Your objective.
Return exactly, and only, the lines from the one holding "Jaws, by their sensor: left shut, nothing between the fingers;" through the one holding "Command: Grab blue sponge", both included; the pictures stay out.

=== Data for this task ===

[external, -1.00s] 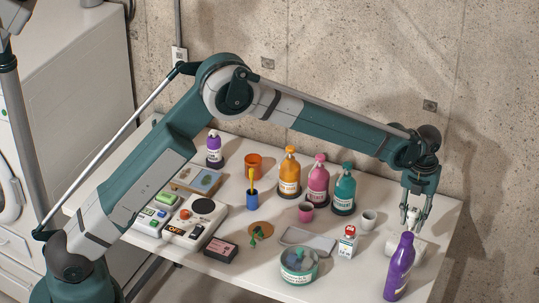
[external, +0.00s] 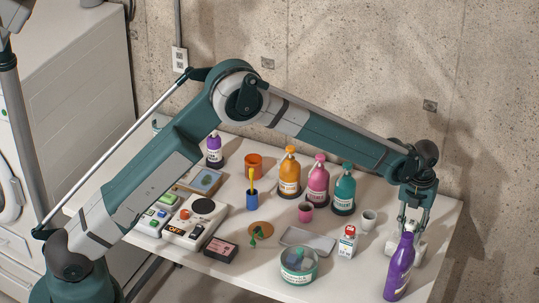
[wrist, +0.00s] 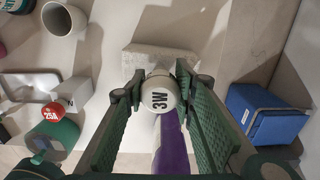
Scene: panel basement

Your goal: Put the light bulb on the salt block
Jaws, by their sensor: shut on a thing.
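The light bulb, a round white globe with dark lettering (wrist: 159,93), is held between the two fingers of my gripper (wrist: 158,94). My gripper is shut on it and points down at the right end of the table in the external view (external: 411,220). The salt block, a pale rough slab (wrist: 160,58), lies under and just beyond the bulb in the wrist view. In the external view the salt block (external: 420,247) is partly hidden by my gripper and a purple bottle. I cannot tell whether the bulb touches the block.
The purple bottle (external: 400,266) stands close in front of the block. A white cup (external: 368,220), a red-capped small carton (external: 347,243) and a grey tray (external: 307,240) are to its left. A blue box (wrist: 266,117) sits beyond the table edge.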

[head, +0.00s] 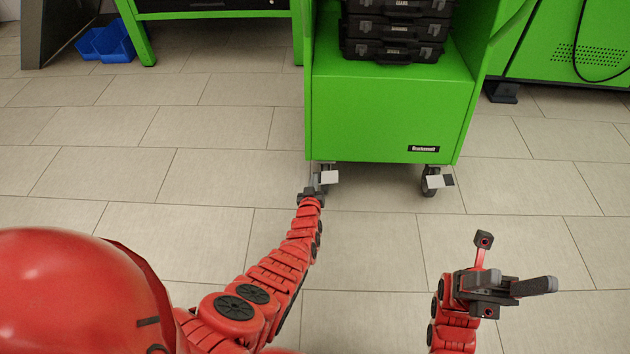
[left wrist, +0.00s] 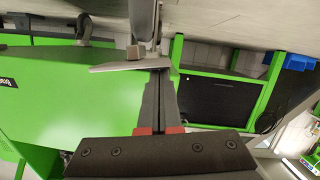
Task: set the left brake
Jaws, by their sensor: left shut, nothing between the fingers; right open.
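The left brake is a light grey pedal plate (head: 329,177) on the front left caster of the green cart (head: 390,120). In the left wrist view, which is upside down, the pedal (left wrist: 118,67) juts out from the caster. My left gripper (head: 314,184) is low at this caster, just left of the pedal in the head view. In the left wrist view its fingers (left wrist: 158,80) are shut and empty, with the tips right at the pedal; I cannot tell whether they touch. The arm hides part of the caster. My right gripper (head: 515,287) is open and empty at lower right.
The front right caster has a similar pedal (head: 440,181). Black cases (head: 395,35) are stacked on the cart. A green bench (head: 215,14) and blue bins (head: 105,43) stand at the back left, a green machine (head: 580,50) at the back right. The tiled floor in front is clear.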

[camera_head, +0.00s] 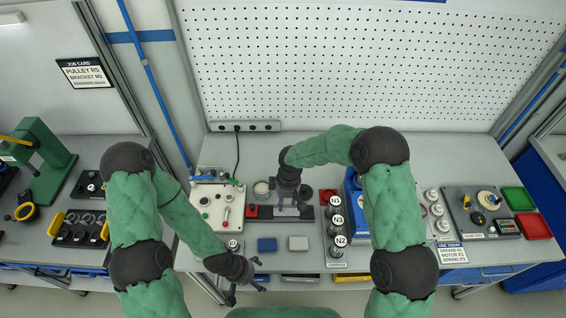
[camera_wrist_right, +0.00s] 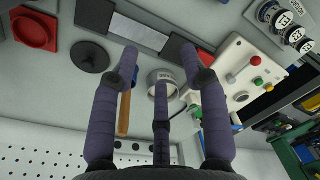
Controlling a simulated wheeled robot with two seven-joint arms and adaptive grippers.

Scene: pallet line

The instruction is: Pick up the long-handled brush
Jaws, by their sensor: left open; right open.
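A long-handled brush (camera_wrist_right: 124,115) appears in the right wrist view as a straight wooden handle, with a blue part at its upper end. The left finger partly covers it. I cannot make the brush out in the head view, where my right arm and gripper cover that area. My right gripper (camera_head: 290,207) points down over the middle of the bench; in its wrist view the fingers (camera_wrist_right: 158,68) are spread with nothing held between them. My left gripper (camera_head: 247,290) is open and empty at the bench's front edge, well away from the brush.
A round tin (camera_wrist_right: 162,78) is beside the handle. A dark bar with a pale plate (camera_wrist_right: 140,30), a control box (camera_head: 217,207) and a dark disc (camera_wrist_right: 89,57) are nearby. Blue (camera_head: 267,244) and grey (camera_head: 298,243) blocks lie in front. Labelled cylinders (camera_head: 335,220) stand right.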

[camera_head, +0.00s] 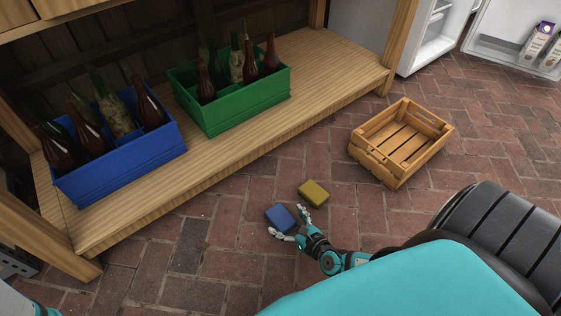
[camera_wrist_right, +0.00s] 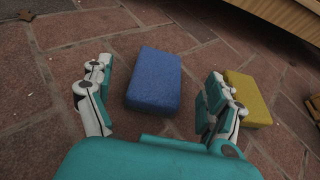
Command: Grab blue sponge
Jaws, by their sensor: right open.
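The blue sponge (camera_head: 280,217) lies flat on the brick floor in the head view. In the right wrist view the blue sponge (camera_wrist_right: 154,80) lies between and a little ahead of my fingers. My right gripper (camera_head: 287,222) is open with its fingers on either side of the sponge's near end. It also shows in the right wrist view (camera_wrist_right: 157,92), with nothing held. My left gripper does not show clearly; only a bit of my left arm is at the lower left corner of the head view.
A yellow sponge (camera_head: 313,193) lies close by, beyond my right finger; it also shows in the wrist view (camera_wrist_right: 248,98). A wooden crate (camera_head: 438,130) stands on the floor. Blue (camera_head: 128,164) and green (camera_head: 240,113) bottle crates stand on a wooden shelf (camera_head: 215,160). An open fridge (camera_head: 430,48) is at the back.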

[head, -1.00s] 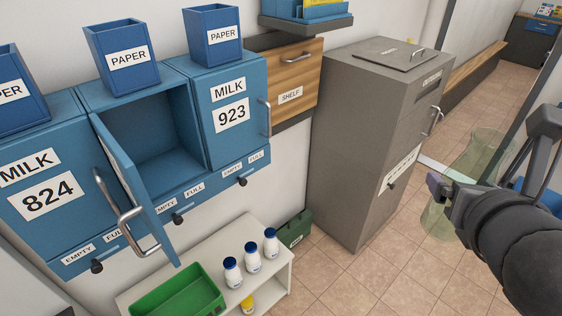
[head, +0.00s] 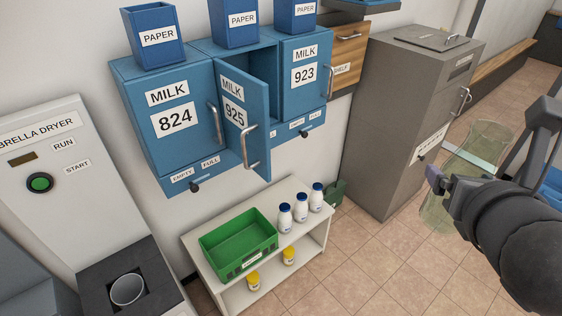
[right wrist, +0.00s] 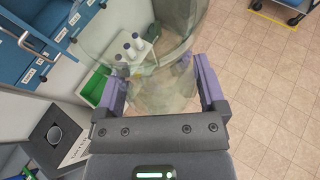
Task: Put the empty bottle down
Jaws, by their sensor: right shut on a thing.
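My right gripper (head: 446,186) is at the right of the head view, shut on a clear, greenish empty bottle (head: 484,147). The bottle is held in the air, tilted, with the tiled floor behind it. In the right wrist view the see-through bottle (right wrist: 150,95) sits between the two purple-padded fingers (right wrist: 158,92). A green crate (head: 226,236) stands on a low white shelf unit (head: 212,284). Three white bottles with blue caps (head: 301,211) stand to the right of the crate. My left gripper is not in view.
Milk box 925 has its door (head: 239,125) swung open above the shelf, between closed boxes 824 (head: 170,115) and 923 (head: 303,75). A grey cabinet (head: 395,110) stands right of them. An umbrella dryer (head: 75,190) stands at left. Yellow-capped jars (head: 289,256) sit on the lower shelf.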

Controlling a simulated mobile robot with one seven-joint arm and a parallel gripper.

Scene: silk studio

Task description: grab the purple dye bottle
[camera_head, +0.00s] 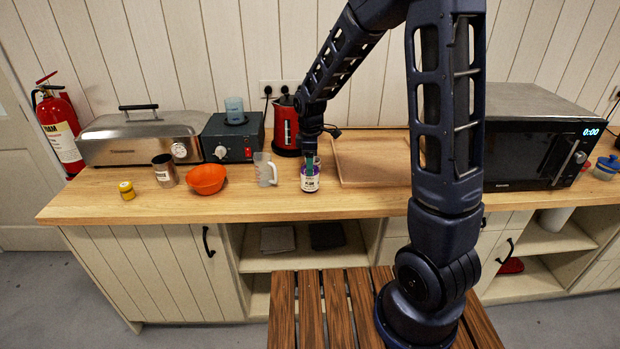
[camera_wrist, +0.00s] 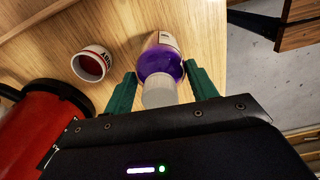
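The purple dye bottle (camera_head: 310,184) stands on the wooden counter, with a pale label that shows in the head view. In the wrist view the bottle (camera_wrist: 160,62) has a purple body and a greyish-white cap. My gripper (camera_head: 311,160) is low over the bottle, pointing down. In the wrist view my gripper (camera_wrist: 161,78) has its green fingers spread on either side of the bottle. A gap shows on the left of it; the right finger looks close, and I cannot tell if it touches. My fingers partly hide the bottle's top in the head view.
A red kettle (camera_head: 286,126) stands close behind, and a measuring jug (camera_head: 265,170) just left. A white round container with red markings (camera_wrist: 91,64) is near my left finger. An orange bowl (camera_head: 206,179) is farther left. A wooden board (camera_head: 370,160) lies right.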

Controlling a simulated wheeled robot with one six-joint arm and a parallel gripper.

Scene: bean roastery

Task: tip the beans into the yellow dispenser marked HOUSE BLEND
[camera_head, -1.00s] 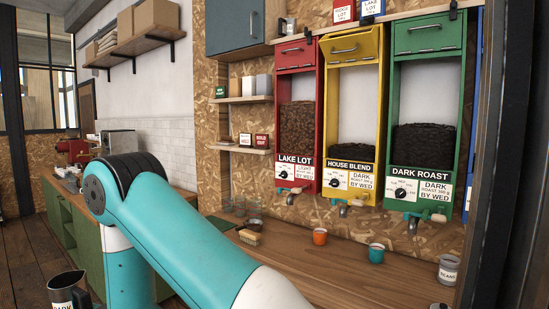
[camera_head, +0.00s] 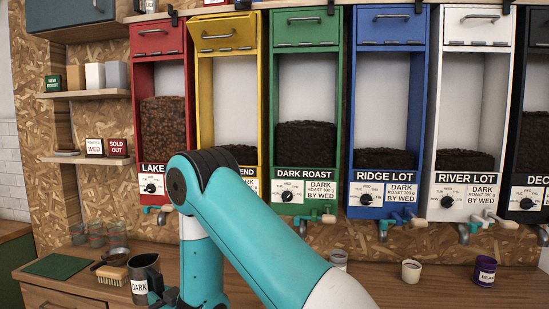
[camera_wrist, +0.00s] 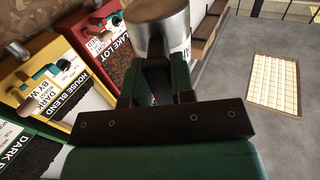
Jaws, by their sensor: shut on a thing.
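The yellow dispenser (camera_head: 203,100) hangs on the wall between a red and a green one. Its top flap (camera_head: 229,33) looks tilted outward, unlike its neighbours. It holds a low level of dark beans, and my arm covers part of its label. HOUSE BLEND reads on it in the wrist view (camera_wrist: 42,62). The jug (camera_wrist: 160,32) stands between the fingers (camera_wrist: 158,78) in the wrist view. Its contents are hidden.
Red (camera_head: 142,85), green (camera_head: 349,100), blue (camera_head: 423,90) and white dispensers flank the yellow one. A brush (camera_head: 113,275), a green mat (camera_head: 58,266) and glass cups are left on the counter (camera_head: 420,285). Small cups, one purple (camera_head: 485,271), stand at right.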

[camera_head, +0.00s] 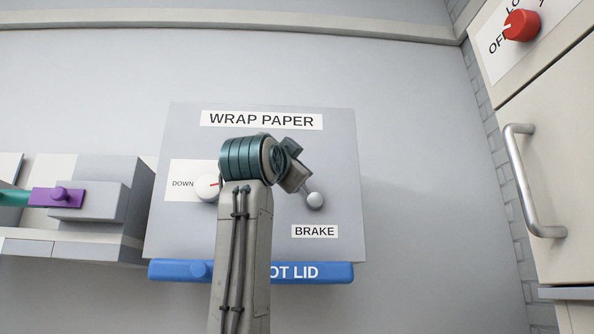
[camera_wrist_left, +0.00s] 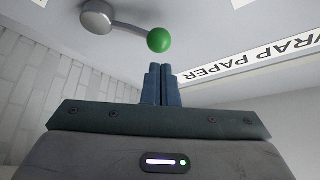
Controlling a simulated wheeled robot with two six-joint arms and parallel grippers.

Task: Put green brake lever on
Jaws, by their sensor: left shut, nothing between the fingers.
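In the left wrist view the brake lever is a grey round hub (camera_wrist_left: 97,17) with a thin arm ending in a green ball (camera_wrist_left: 159,40). My left gripper (camera_wrist_left: 160,72) is shut and empty, its fingertips just short of the green ball in that view; I cannot tell whether they touch. In the head view the grey hub (camera_head: 315,201) shows above the BRAKE label (camera_head: 314,231), on the grey WRAP PAPER panel (camera_head: 340,150). The green ball is hidden there behind my left wrist, as are the fingertips. My right gripper is not in view.
A white dial (camera_head: 207,187) marked DOWN sits left of my arm. A blue lid bar (camera_head: 325,273) runs below the panel. A purple block (camera_head: 57,197) is at the left. A cabinet with a metal handle (camera_head: 520,180) and red knob (camera_head: 521,25) stands at the right.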

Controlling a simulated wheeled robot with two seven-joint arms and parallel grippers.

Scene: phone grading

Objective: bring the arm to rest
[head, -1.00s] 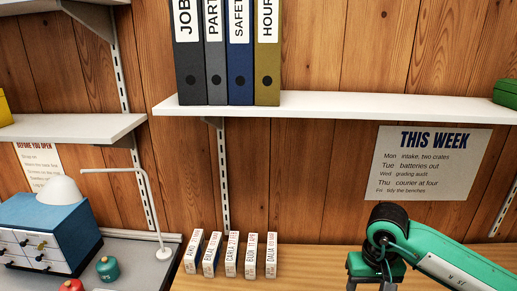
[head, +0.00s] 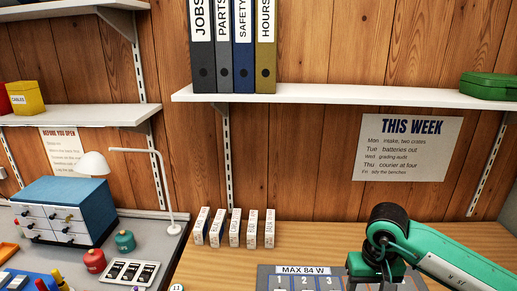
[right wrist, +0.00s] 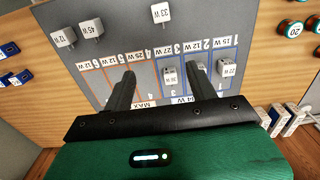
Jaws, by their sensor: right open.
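My right arm (head: 450,265) comes in from the lower right in the head view, green with a black joint. Its gripper shows only in part there, above a grey board (head: 264,281) labelled MAX 84 W. In the right wrist view my right gripper (right wrist: 161,88) is open, its two dark fingers apart over the same board, with nothing held between them. A small grey block (right wrist: 169,75) shows on the board beyond the finger gap. My left gripper is in neither view.
Several slim white boxes (head: 235,227) stand on the wooden bench behind the board. At left are a blue drawer cabinet (head: 65,205), a white lamp (head: 93,163), and red and teal canisters (head: 124,241). A shelf (head: 330,97) with binders runs above. Several loose grey blocks (right wrist: 90,28) lie on the board.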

===

Written response.
Jaws, by their sensor: left shut, nothing between the fingers; right open.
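The left brake is a light grey pedal plate (head: 329,177) on the front left caster of the green cart (head: 390,120). In the left wrist view, which is upside down, the pedal (left wrist: 118,67) juts out from the caster. My left gripper (head: 314,184) is low at this caster, just left of the pedal in the head view. In the left wrist view its fingers (left wrist: 158,80) are shut and empty, with the tips right at the pedal; I cannot tell whether they touch. The arm hides part of the caster. My right gripper (head: 515,287) is open and empty at lower right.
The front right caster has a similar pedal (head: 440,181). Black cases (head: 395,35) are stacked on the cart. A green bench (head: 215,14) and blue bins (head: 105,43) stand at the back left, a green machine (head: 580,50) at the back right. The tiled floor in front is clear.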

[camera_head, +0.00s] 
[camera_wrist_right, +0.00s] 
Controlling a simulated wheeled robot with two seven-joint arms and adaptive grippers.

Scene: pallet line

The instruction is: Pick up the long-handled brush
Jaws, by their sensor: left open; right open.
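A long-handled brush (camera_wrist_right: 124,115) appears in the right wrist view as a straight wooden handle, with a blue part at its upper end. The left finger partly covers it. I cannot make the brush out in the head view, where my right arm and gripper cover that area. My right gripper (camera_head: 290,207) points down over the middle of the bench; in its wrist view the fingers (camera_wrist_right: 158,68) are spread with nothing held between them. My left gripper (camera_head: 247,290) is open and empty at the bench's front edge, well away from the brush.
A round tin (camera_wrist_right: 162,78) is beside the handle. A dark bar with a pale plate (camera_wrist_right: 140,30), a control box (camera_head: 217,207) and a dark disc (camera_wrist_right: 89,57) are nearby. Blue (camera_head: 267,244) and grey (camera_head: 298,243) blocks lie in front. Labelled cylinders (camera_head: 335,220) stand right.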

[camera_head, +0.00s] 
[camera_wrist_right, +0.00s] 
Command: Grab blue sponge

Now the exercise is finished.